*EXERCISE REQUIREMENTS*:
Copy each line of the data below with the word "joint".

Entries from a robot dataset:
/---

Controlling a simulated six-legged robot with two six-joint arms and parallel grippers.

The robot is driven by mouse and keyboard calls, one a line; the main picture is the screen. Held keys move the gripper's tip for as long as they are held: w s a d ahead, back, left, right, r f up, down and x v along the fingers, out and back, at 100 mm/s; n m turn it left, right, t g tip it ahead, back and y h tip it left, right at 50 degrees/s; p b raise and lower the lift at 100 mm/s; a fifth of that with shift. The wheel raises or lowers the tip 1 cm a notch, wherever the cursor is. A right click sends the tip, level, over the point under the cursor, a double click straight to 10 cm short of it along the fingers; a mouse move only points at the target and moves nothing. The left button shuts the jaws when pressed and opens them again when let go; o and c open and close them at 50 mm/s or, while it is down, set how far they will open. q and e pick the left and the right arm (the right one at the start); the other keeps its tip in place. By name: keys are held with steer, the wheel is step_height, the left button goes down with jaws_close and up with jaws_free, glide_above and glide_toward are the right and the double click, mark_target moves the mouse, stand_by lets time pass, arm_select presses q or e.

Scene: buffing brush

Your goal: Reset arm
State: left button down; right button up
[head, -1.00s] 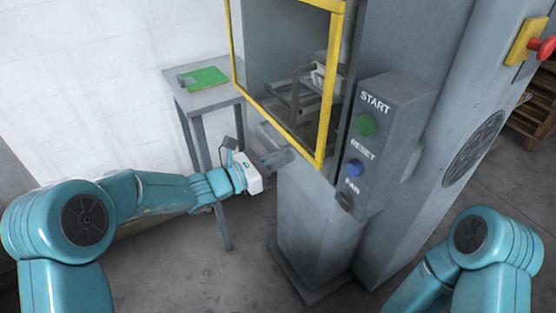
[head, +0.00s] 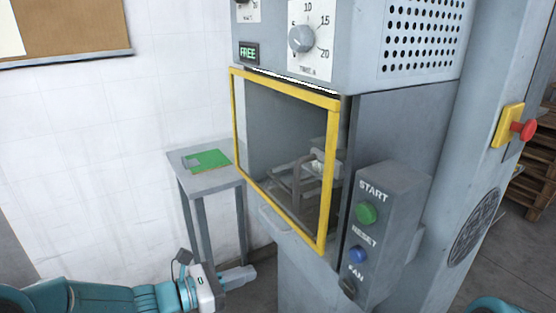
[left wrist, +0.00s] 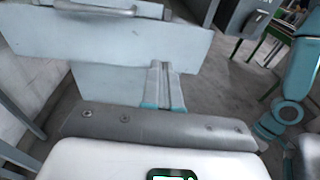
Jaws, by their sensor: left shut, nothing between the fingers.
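My left gripper (head: 238,277) is in the lower left of the head view, below the machine's yellow-framed window and in front of the small table. Its fingers are together and hold nothing. In the left wrist view the closed fingers (left wrist: 163,85) point toward a grey panel with a handle. My right gripper is outside the head view; only a bit of my right arm shows at the bottom right edge.
A grey machine (head: 410,130) has a yellow-framed window (head: 329,175) and a control box (head: 385,225) with green and blue buttons. A red stop button (head: 524,130) is at right. A small table (head: 222,181) carries a green board (head: 209,160).

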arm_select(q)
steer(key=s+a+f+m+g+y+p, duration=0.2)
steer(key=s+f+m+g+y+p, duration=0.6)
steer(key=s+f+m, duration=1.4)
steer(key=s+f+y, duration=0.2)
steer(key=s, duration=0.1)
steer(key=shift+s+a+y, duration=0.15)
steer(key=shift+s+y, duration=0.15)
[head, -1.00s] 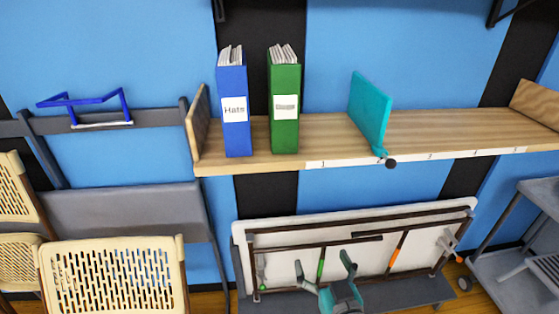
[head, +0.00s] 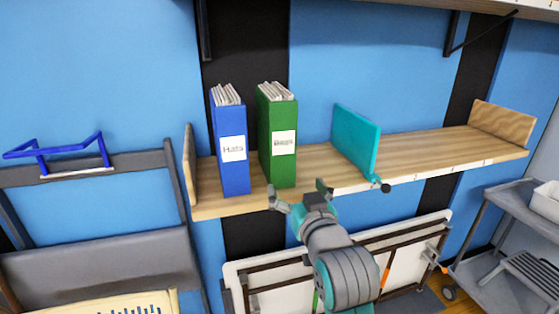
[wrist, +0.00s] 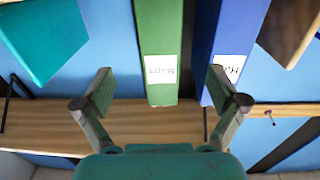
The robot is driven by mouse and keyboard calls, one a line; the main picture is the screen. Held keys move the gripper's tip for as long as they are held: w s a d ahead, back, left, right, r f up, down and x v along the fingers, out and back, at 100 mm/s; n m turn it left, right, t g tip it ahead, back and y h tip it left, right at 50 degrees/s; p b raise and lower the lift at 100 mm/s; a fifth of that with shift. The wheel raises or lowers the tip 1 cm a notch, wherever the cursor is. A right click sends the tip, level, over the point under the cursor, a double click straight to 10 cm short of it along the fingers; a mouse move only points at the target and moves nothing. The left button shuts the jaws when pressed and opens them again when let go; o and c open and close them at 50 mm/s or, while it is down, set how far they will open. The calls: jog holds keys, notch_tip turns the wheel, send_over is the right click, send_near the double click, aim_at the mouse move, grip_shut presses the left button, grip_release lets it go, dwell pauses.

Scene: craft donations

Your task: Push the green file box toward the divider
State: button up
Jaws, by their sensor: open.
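The green file box (head: 278,135) stands upright on the wooden shelf (head: 420,155), its label reading "Bags". The teal divider (head: 357,142) stands to its right in the head view, with a bare stretch of shelf between them. My gripper (head: 298,190) is open and empty at the shelf's front edge, just in front of and below the green box, apart from it as far as I can tell. In the wrist view, which is upside down, the green box (wrist: 160,50) shows between and beyond the open fingers (wrist: 160,92), and the divider (wrist: 42,38) is at left.
A blue file box (head: 230,140) labelled "Hats" stands close on the green box's left. A wooden end panel (head: 190,165) closes the shelf at left, another (head: 502,122) at right. The shelf right of the divider is clear. A grey cart (head: 500,230) stands lower right.

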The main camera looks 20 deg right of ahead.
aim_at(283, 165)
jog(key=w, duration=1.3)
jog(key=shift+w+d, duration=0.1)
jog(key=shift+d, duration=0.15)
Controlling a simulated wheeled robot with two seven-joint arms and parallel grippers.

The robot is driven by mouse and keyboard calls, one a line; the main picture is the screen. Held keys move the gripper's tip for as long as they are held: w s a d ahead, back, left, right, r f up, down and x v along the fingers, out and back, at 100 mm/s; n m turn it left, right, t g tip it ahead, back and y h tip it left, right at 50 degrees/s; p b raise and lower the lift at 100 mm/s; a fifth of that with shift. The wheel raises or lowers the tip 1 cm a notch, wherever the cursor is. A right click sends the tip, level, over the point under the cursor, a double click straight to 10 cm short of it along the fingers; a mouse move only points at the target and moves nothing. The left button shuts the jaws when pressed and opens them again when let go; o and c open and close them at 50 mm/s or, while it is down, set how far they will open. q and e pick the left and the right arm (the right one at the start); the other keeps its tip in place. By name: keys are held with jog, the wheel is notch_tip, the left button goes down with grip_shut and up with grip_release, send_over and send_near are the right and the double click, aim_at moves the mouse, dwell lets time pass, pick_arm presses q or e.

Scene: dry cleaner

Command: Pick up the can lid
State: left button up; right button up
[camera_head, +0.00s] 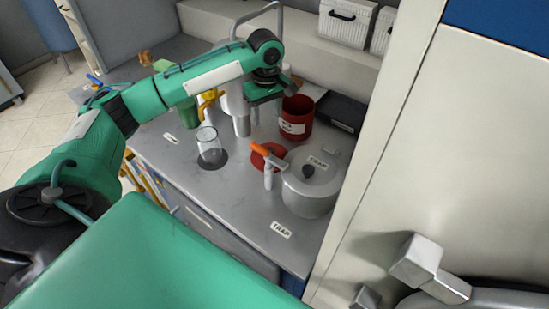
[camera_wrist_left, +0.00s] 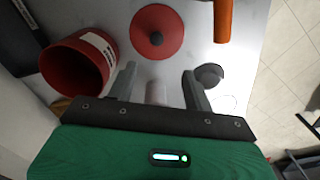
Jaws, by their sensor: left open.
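The can lid (camera_head: 259,150) is a flat red disc lying on the grey counter, partly hidden behind the orange-topped bottle in the head view. In the left wrist view the lid (camera_wrist_left: 148,45) shows whole, with a dark round knob in its middle. The open red can (camera_head: 297,112) with a white label stands just behind it; the can (camera_wrist_left: 88,66) is left of the lid in the wrist view. My left gripper (camera_head: 262,97) is above the counter, behind the lid. In the wrist view its fingers (camera_wrist_left: 160,80) are apart, with the lid beyond the tips, not touched.
A silver lidded pot (camera_head: 308,196) and an orange-topped bottle (camera_head: 269,178) stand close to the lid. A clear glass (camera_head: 210,152), a metal cup (camera_head: 241,124) and a green bottle (camera_head: 188,112) are to the left. A dark tray (camera_head: 341,112) lies behind.

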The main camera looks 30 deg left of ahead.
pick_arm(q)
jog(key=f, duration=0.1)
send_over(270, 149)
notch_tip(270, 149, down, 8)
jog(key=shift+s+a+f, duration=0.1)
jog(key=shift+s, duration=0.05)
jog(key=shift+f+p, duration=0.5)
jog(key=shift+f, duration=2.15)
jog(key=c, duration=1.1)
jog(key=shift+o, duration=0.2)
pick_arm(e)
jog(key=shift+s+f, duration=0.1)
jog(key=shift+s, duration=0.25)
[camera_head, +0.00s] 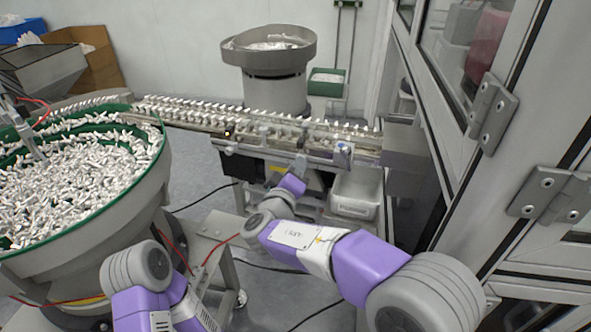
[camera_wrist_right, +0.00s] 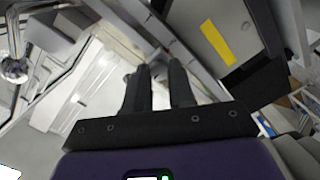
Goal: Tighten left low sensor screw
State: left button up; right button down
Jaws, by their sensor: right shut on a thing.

\---

*EXPECTED OUTPUT*:
Controlling a simulated six-legged robot with two six-joint arms and parallel grippers.
Controlling a simulated wheeled robot with two seven-joint arms and parallel grippers.

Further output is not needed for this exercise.